My second thought is that I’m probably being incredibly naïve, and shouldn’t expect a magic bullet here, so I should spend some time studying The Zoo of Lambda-Calculus Reduction Strategies, And Coq, which provides “a tool to inspect and categorize the “zoo” of existing strategies, as well as to discover and study new ones with particular properties."

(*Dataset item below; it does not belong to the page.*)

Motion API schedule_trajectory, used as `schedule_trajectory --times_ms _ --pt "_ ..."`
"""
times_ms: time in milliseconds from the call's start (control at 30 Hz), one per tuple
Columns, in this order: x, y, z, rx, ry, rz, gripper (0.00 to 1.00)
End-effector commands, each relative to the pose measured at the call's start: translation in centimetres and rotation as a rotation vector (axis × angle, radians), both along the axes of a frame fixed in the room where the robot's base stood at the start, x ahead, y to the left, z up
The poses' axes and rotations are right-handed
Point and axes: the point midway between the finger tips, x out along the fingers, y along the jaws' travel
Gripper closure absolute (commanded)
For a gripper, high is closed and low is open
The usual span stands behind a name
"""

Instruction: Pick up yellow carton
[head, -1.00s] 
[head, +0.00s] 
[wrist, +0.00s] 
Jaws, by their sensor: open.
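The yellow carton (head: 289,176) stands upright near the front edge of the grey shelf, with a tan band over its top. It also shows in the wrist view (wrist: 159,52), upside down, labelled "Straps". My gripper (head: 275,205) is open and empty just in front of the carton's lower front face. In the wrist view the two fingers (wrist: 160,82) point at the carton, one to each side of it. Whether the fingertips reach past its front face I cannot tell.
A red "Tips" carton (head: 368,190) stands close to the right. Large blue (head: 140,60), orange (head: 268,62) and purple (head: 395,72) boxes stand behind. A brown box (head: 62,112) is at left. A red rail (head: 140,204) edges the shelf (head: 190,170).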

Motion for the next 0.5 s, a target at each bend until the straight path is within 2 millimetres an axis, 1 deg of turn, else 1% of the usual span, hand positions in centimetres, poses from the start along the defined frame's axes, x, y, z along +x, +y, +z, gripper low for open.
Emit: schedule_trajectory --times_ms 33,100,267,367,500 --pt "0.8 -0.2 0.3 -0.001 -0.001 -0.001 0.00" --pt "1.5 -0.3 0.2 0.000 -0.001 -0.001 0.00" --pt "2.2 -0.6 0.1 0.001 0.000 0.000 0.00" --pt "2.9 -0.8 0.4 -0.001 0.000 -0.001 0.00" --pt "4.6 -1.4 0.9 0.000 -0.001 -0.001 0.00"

Section 4.2 discusses confluence of the calculus in some detail, and hints at not being terribly satisfied with the proof sketch offered there. There’s an intriguing suggestion that a weaker notion of conflluence such as that decribed in Lambda calculus plus letrec may be applicable. I find this idea intriguing because the paper explicitly relates “lambda calculus plus letrec” to the infinitary lambda calculus, and I recently discovered A New Coinductive Confluence Proof for Infinitary Lambda Calculus, suggesting it might be possible to apply or modify the same proof techniques for the infinitary lambda calculus to the Verse Calculus.

Returning to Section 3.7, we find “we leave evaluation strategy and compilation for future work.” Having discussed what I expect to study regarding how an evaluation strategy might be provided, I also intend to study the new version of Vellvm, a formalization of a significant subset of the LLVM intermediate representation, to use as a compilation target.

All of this is most definitely significantly personally ambitious. But like many people who have studied computer science formally and found themselves with a bent for exploring many different kinds of programming languages, I’ve always wanted to design a really good one. I think that old goal is out of reach for someone with a $DAYJOB and other personal responsibilities, but I hope I can devote enough time and energy to this to make some small contribution to the future of Verse, which is the language I’ve been most excited about in many years.